Working, yes. Making money, not so much

Black females lead all women in labor force participation rates, according to the report. Even mothers of small children are overwhelmingly likely to work. However, Black women remain behind in pay, largely due to the fact that they tend to work more in low-paying jobs. In fact, the report notes that Black women are more likely than any other demographic to work for poverty-level wages. The long-term effect is that there are often no “golden years” for Black women.

Another statistic the U.S. Census found is that Black women older than age 65 have the lowest household income of any demographic in the U.S. While the national rate of unemployment is around 5 percent, it’s closer to 9 percent for Black women, according to the U.S. Bureau of Labor Statistics. And when it comes to pay, the disparities are still wide. Black women who have earned a bachelor’s degree on average make about $49,000 a year, which is still nearly $10,000 less than a White man who holds only a two-year degree.

Violence and incarceration

Black women are especially likely to be victims of violence. In fact, the report states that “no woman is more likely to be murdered in America today than a Black woman. No woman is more likely to be raped than a Black woman. And no woman is more likely to be beaten … “At the same time, Black women are more likely than any other group of women in this country to go to prison.

According to the ACLU, Black women represent 30 percent of all incarcerated women in the U.S. although they only represent 13 percent of the female population.

Where the power lies . . . politics. Voting.

Despite all the depressing statistics, Black women are a powerful voting block, evidenced recently by Hillary Clinton’s huge win during the South Carolina Democratic primary. Black women in South Carolina are considered the most powerful voting block, making up an estimated 61 percent of voters in the state. According to CBS News, Clinton won 89 percent of Black women voters. According to statistics, Black women were key in the last two presidential elections as well, leading all demographic groups in voter turnout.

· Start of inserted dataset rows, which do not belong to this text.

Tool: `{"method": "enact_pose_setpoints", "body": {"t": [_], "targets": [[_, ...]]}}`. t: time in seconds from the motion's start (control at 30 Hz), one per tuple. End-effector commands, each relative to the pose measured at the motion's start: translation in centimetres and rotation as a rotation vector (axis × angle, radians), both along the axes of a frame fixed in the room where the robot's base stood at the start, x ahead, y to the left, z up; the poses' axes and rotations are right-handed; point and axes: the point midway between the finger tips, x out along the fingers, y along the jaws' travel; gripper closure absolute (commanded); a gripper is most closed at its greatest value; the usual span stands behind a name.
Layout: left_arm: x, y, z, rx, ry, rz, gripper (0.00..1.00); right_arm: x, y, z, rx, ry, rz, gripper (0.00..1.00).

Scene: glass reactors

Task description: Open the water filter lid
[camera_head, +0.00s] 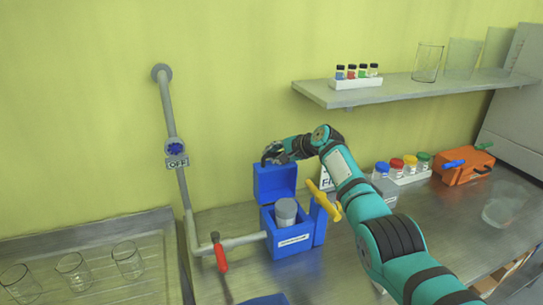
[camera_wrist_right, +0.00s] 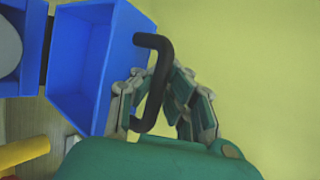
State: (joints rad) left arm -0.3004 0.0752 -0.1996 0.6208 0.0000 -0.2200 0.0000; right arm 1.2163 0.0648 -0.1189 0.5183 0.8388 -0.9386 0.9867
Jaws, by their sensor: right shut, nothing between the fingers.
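The blue water filter box (camera_head: 292,242) stands on the metal counter with a grey cylinder (camera_head: 286,210) inside. Its blue lid (camera_head: 275,182) stands raised at the back, so the box is open at the top. In the right wrist view the lid's hollow inside (camera_wrist_right: 85,70) and its black handle (camera_wrist_right: 162,50) show. My right gripper (camera_head: 272,157) is at the top of the raised lid. Its fingers (camera_wrist_right: 165,85) are shut beside the handle with nothing held; whether they touch it is unclear. My left gripper is not in view.
A blue side panel (camera_head: 318,224) with a yellow handle (camera_head: 324,200) stands out at the box's right. A pipe with a red-handled valve (camera_head: 221,257) runs in from the left. A shelf (camera_head: 420,88) hangs at right. Colored-cap bottles (camera_head: 396,166) and an orange box (camera_head: 463,168) stand beyond my arm.

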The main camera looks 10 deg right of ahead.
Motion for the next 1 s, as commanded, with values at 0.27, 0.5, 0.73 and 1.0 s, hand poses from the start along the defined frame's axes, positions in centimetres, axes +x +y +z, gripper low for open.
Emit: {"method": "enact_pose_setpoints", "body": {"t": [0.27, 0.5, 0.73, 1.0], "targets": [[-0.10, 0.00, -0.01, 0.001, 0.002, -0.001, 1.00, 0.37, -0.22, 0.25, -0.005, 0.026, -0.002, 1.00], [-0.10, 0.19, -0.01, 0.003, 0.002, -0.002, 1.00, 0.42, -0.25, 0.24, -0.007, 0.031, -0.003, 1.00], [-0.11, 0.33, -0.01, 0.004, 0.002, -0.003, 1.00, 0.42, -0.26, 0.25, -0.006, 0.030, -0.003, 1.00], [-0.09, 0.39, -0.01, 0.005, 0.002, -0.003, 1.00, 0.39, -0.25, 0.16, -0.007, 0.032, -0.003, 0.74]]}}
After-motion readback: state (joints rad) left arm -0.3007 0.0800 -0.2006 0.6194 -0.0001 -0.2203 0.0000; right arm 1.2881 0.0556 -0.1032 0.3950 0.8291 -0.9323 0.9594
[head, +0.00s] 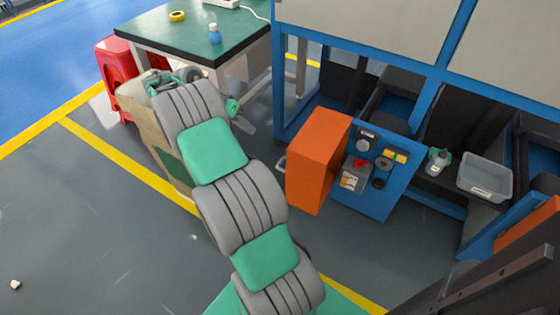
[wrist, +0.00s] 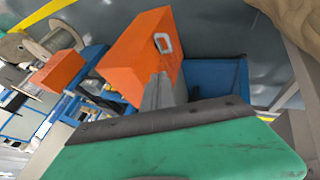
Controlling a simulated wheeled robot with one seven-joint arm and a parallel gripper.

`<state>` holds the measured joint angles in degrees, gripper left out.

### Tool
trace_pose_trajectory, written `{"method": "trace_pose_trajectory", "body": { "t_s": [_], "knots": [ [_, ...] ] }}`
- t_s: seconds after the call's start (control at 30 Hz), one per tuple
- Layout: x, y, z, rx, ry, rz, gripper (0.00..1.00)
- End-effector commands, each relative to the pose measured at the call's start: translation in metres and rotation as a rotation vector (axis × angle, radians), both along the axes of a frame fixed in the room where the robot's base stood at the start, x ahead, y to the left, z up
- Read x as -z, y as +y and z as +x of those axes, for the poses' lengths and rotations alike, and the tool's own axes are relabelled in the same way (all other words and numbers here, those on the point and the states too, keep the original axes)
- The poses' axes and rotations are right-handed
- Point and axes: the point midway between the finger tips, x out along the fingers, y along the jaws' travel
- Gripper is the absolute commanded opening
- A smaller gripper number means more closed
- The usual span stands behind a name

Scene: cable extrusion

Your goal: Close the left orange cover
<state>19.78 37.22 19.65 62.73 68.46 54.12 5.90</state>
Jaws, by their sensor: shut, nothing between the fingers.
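The left orange cover (head: 318,160) stands swung out from the blue machine panel (head: 385,195), leaving the panel's fittings exposed. In the head view, my arm largely hides the gripper, which is left of the cover.
A green-topped table (head: 200,40) and red stools (head: 112,70) stand behind my arm at the upper left. Another orange cover (head: 530,230) is at the right edge. A grey bin (head: 485,178) sits on the machine shelf. Floor left of my arm is mostly clear.

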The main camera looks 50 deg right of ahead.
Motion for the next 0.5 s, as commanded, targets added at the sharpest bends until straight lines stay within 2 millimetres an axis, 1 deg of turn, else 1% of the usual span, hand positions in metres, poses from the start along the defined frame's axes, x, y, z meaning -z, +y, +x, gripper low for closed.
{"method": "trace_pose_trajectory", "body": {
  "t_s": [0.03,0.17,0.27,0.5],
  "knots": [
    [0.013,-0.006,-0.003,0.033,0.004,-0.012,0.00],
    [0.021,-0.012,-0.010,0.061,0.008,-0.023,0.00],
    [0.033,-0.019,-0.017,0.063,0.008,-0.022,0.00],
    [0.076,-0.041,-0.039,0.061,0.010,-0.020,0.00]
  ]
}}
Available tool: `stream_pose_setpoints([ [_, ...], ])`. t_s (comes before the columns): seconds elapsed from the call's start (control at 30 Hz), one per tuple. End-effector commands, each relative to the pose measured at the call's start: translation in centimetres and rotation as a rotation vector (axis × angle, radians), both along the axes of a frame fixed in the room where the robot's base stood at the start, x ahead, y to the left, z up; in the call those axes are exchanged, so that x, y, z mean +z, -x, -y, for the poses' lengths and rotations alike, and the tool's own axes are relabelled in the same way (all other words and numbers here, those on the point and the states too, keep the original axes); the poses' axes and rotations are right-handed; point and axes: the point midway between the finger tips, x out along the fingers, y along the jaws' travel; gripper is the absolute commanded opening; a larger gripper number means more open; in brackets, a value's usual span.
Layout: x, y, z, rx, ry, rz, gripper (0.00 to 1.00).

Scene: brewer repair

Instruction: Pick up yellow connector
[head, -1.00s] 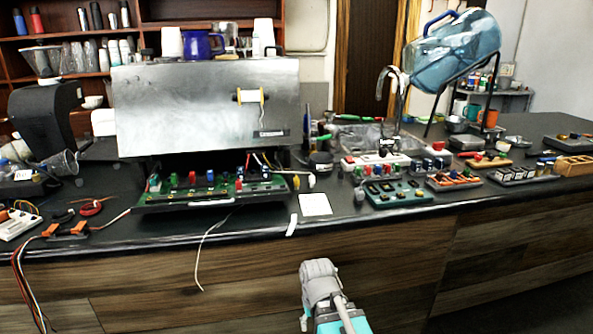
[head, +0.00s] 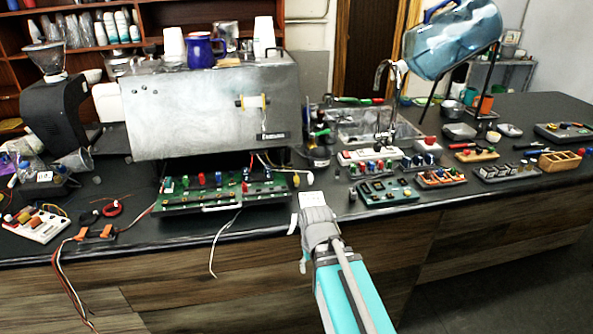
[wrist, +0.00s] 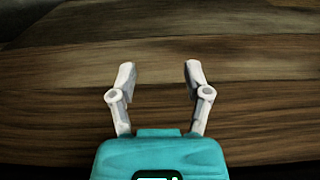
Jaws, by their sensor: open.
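A small yellow piece (head: 296,180), which looks like the yellow connector, stands on the dark counter at the right end of the green circuit board. It is too small to see in detail and does not show in the wrist view. My gripper (head: 313,218) is in front of the counter, below and slightly right of it in the head view, and apart from it. In the wrist view my gripper (wrist: 158,72) is open and empty, its two fingers spread before the brown wooden counter front (wrist: 230,110).
The green board (head: 222,198) lies before a steel brewer (head: 200,110). A white cable hangs over the counter edge. A dark green board (head: 385,192) and several connector trays stand to the right. An orange-clipped wire bundle (head: 97,234) hangs at left.

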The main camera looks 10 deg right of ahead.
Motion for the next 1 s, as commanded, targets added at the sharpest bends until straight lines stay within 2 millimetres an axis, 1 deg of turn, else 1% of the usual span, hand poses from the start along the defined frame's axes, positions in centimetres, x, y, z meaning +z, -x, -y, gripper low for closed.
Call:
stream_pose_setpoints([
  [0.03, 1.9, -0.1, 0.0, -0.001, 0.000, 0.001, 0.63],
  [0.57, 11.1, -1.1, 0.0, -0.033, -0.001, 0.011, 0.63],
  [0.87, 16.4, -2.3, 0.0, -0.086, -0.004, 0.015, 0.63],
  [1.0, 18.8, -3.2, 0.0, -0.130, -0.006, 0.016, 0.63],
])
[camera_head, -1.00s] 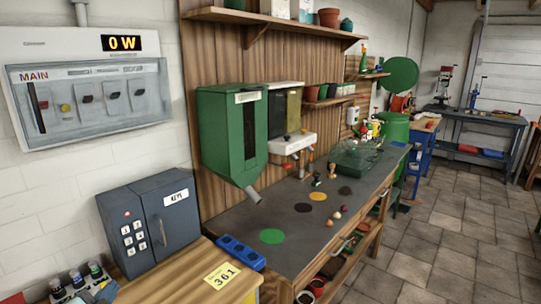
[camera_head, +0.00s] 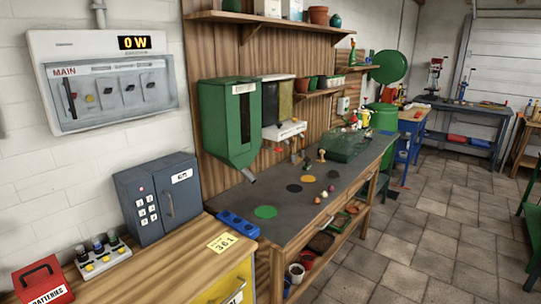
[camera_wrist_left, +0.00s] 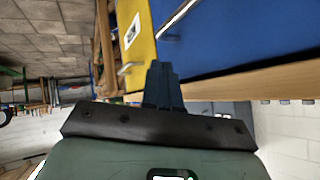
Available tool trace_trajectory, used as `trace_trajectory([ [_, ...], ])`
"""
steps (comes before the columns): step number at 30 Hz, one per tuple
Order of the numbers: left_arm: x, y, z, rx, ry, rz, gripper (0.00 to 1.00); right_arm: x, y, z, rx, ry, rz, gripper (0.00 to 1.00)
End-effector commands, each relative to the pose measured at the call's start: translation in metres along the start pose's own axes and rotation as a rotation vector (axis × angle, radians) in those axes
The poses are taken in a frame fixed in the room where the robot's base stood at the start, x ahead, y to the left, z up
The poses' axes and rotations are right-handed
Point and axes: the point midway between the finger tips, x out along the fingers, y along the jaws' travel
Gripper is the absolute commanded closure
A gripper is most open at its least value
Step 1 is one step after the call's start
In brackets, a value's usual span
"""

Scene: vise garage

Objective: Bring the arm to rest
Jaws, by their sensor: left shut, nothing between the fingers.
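My left gripper (camera_wrist_left: 163,85) shows in the left wrist view as dark blue fingers, shut together with nothing between them. It hangs in front of a wooden bench with a yellow drawer front (camera_wrist_left: 137,35) and a blue front (camera_wrist_left: 225,35), which appear upside down. The fingertips look apart from the fronts, though the exact gap cannot be told. Neither gripper shows in the head view, and my right gripper is in no frame.
A breaker panel (camera_head: 104,80) reads 0 W. Tiled floor (camera_head: 420,245) at right is clear.

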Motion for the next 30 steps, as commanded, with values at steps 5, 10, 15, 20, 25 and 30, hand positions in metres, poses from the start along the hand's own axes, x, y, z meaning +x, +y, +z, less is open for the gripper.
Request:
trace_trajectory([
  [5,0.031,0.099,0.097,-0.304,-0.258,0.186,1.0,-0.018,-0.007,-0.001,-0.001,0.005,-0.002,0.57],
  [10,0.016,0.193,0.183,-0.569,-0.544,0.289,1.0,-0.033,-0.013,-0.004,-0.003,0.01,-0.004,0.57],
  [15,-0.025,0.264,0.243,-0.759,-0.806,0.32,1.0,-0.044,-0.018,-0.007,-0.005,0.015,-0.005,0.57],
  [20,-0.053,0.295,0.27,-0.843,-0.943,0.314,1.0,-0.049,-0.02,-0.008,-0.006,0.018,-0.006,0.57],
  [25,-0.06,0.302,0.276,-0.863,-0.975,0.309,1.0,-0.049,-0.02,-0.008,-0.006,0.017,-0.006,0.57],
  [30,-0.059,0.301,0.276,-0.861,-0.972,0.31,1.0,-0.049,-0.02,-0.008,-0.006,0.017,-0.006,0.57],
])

The downside is that, unfortunately, Black women remain unrepresented in elected office. Black women hold only 3 percent of state legislative seats and also only 3 percent in Congress. WHY?

Down to business

Black woman are the fastest growing segment of new business owners. According to the 2015 State of Women-Owned Businesses Report, the number of Black-owned women businesses has grown 322 percent since 1997. Today, according to the report, Black women own about 14 percent of all businesses in the country, which equates to about 1.3 million enterprises.